A heart-shaped tale
There was plenty happening in our world this weekend, and it had to figure itself out without my input because I was clearing out the heart-shaped bed. It’s the time of the season when some crops have spurted out all they got, and a change is called for.
Around the heart-shaped bed from right front to the curvy other side back toward left front: I had planted bush beans (variety unknown because they never sprouted), pineapple squash across the middle, Red Swan bush beans around the end, basil varieties on the middle left side, finishing with more bush beans on the front left (which turned out to be pole beans that defied the tall stakes and escaped heading north to form a canopy over the basil and some of the Red Swans… and after two months never popped a blossom).
The bed called out for a reset which means I get to do more garden art. Gardening is combining your energy, wild ideas and resources to paint the 3-D picture of your dreams which, by the way, will be tasty at dinnertime. In my early days of gardening, I planted a 2×15-feet bed of bronze crispy lettuce – a full healthy bed of produce, a work of art – and it was so profoundly picturesque I never harvested any of it. I watched the whole bed go to seed and enjoyed the process.
I learned from the lettuce there’s a rhythm to gardening, and the relative point for the heart-shaped bed is now is the time to paint another profoundly picturesque painting. The garden will tell me what I need to know. So far, the plan seems to be a short rest (nurtured by rain), addition of mid-season amendments and matter, and a replant.
The spring plan for the front right corner was five or six bush bean plants, and in spite of two plantings only a couple sprouts sprouted and somebody ate them. Eventually the cosmos took over.

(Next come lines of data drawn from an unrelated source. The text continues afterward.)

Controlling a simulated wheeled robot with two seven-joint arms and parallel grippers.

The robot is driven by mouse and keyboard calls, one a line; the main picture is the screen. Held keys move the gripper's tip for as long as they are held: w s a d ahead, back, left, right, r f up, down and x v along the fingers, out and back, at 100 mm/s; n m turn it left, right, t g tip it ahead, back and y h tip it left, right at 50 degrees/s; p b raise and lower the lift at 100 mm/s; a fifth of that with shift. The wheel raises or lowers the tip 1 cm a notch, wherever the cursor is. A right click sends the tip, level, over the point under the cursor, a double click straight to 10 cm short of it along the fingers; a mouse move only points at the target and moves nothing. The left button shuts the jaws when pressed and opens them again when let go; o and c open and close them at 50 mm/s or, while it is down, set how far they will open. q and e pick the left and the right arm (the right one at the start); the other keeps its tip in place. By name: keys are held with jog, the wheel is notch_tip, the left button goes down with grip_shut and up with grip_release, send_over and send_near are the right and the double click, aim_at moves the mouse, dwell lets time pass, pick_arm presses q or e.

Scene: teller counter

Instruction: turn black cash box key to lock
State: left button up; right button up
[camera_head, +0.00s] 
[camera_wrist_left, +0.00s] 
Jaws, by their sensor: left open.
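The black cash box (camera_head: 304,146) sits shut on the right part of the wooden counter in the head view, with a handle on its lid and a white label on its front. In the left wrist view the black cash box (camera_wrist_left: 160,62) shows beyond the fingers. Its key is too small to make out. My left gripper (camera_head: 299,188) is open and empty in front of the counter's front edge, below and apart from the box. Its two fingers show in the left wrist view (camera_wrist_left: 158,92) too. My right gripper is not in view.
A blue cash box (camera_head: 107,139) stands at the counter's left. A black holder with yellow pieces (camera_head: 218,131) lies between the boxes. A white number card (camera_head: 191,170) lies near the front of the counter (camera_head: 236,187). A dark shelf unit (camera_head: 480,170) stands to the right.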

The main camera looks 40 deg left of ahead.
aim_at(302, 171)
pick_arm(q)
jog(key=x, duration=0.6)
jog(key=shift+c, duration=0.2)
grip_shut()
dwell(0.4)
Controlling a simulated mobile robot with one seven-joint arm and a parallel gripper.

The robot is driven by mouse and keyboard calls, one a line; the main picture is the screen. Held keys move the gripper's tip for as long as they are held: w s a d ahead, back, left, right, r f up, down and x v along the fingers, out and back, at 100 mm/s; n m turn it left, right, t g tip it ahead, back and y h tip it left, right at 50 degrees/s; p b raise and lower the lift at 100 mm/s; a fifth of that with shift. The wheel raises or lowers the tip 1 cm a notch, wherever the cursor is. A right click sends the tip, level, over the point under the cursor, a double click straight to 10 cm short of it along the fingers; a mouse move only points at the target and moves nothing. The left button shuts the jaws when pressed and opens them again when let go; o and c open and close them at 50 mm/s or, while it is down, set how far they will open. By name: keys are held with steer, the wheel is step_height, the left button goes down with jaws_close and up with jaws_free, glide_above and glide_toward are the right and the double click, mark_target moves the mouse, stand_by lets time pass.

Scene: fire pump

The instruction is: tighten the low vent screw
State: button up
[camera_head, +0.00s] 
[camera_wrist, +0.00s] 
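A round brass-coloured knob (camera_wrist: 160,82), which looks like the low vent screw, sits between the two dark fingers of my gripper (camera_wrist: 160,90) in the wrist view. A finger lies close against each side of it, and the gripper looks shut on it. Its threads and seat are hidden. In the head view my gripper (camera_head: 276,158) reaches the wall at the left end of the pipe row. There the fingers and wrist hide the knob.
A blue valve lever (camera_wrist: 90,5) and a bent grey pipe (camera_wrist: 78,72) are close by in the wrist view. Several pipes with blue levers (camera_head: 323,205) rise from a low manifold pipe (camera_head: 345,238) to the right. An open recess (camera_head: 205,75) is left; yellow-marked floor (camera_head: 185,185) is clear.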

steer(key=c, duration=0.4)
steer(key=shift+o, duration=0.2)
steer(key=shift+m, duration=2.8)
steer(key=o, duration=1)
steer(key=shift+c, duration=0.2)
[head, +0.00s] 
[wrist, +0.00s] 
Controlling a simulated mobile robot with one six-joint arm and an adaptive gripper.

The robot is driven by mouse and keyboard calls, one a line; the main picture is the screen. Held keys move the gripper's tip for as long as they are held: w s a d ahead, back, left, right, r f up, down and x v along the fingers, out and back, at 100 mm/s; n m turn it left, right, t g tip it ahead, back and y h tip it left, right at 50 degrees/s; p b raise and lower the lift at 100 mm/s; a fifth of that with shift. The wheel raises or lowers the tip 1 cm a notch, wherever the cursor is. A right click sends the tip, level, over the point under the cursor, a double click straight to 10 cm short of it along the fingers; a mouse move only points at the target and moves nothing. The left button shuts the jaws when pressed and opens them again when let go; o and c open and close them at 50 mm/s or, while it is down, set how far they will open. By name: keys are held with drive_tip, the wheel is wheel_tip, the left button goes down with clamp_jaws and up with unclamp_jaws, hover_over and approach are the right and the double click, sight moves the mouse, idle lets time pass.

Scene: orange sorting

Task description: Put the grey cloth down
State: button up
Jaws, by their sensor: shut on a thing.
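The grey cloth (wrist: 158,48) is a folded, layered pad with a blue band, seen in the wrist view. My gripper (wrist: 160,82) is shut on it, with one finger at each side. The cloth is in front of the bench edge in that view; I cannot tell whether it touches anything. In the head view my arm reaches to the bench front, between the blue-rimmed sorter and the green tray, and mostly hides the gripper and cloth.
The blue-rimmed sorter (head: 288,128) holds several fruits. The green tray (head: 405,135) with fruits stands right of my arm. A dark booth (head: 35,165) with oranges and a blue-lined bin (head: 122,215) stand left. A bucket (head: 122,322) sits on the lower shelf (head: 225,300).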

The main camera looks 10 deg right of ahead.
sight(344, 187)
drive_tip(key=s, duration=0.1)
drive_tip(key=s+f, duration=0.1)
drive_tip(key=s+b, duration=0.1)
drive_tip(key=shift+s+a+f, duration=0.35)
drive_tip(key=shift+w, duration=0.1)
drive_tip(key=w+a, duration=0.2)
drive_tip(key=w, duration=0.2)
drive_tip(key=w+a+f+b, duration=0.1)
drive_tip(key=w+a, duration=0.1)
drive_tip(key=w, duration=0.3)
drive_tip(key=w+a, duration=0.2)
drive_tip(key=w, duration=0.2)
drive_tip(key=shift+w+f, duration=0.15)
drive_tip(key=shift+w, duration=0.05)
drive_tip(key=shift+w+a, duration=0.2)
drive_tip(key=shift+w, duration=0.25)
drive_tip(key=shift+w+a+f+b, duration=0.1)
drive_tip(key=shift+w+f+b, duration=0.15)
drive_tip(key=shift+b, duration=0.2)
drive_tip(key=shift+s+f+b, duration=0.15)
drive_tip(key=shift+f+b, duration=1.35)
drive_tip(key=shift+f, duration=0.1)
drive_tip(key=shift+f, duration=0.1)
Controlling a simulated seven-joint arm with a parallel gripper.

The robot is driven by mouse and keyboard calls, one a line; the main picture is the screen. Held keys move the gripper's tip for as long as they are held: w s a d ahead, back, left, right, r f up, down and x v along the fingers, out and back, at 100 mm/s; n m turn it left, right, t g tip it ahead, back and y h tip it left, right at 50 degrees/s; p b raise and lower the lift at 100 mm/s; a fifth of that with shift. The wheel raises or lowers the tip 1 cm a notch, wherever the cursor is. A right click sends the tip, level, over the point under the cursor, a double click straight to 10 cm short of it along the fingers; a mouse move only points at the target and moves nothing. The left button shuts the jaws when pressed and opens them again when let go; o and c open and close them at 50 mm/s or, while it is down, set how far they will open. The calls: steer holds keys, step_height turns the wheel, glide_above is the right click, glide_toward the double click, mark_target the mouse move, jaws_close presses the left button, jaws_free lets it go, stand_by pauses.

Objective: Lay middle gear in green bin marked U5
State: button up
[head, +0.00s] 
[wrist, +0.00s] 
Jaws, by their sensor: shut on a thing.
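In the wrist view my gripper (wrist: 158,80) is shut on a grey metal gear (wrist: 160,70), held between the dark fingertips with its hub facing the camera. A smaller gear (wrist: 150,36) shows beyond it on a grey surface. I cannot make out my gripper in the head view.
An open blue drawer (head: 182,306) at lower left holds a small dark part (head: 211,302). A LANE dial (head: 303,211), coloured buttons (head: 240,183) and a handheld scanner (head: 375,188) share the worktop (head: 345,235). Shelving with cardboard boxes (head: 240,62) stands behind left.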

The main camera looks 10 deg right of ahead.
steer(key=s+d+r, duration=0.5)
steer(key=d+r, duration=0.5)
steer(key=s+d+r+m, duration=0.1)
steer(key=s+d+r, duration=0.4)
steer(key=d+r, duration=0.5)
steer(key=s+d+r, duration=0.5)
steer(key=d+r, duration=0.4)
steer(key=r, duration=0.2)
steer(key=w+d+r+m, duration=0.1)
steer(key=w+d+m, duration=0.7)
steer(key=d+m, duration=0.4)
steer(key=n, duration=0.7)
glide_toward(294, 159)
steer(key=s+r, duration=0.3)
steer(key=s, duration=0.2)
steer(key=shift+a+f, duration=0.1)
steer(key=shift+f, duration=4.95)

Across the middle of the bed were strong, vibrant healthy pineapple squash plants. Tropical-like leaves big as pillows until the squash bugs came to town. They and their scurrilous mission would not be denied no matter the amount of neem oil spray or devoted attention. After the first few squash, the plants lost their mojo. They languished, no more blossoms, so their season was over.
So out came the squash vines along with the Red Swan bean plants. Reddish-magenta snap beans make for a colorful dinner. They were productive in not much space, but the plants were spent.
The front left corner hosted eight-foot-tall bean vines which the gardener thought were going to be cute bushy bean plants. They grew into a tall jumbled mess with no blossoms, though they did provide shade for the basil, and now they dwell atop the leaf mulch pile.
So… the bed needs replenishing. Scratch the surface with a cultivator to let the air in, add soil amendments, compost, grass clippings, aged horsey if you have it, and give it a few days off. I figure we are toward the end of a seasonal window for replanting quick-maturing bush beans and bush cucumbers, and that’s what the heart-shaped bed called for.
Across the middle where the squash plants roamed will be the Red Swan beans again because they’re quick along with maybe a yellow variety for variety. Bush cucumbers will move into the two refurbished front areas. If planted soon, they will produce harvestable cukes by mid-September according to the plan for the next profoundly picturesque painting. Across the back side where the red beans grew will be a medley of leafy greens such as arugula, Asian brassicas, chicory and chard.
Or the heart-shaped bed could change its mind as heart-shaped things sometimes do.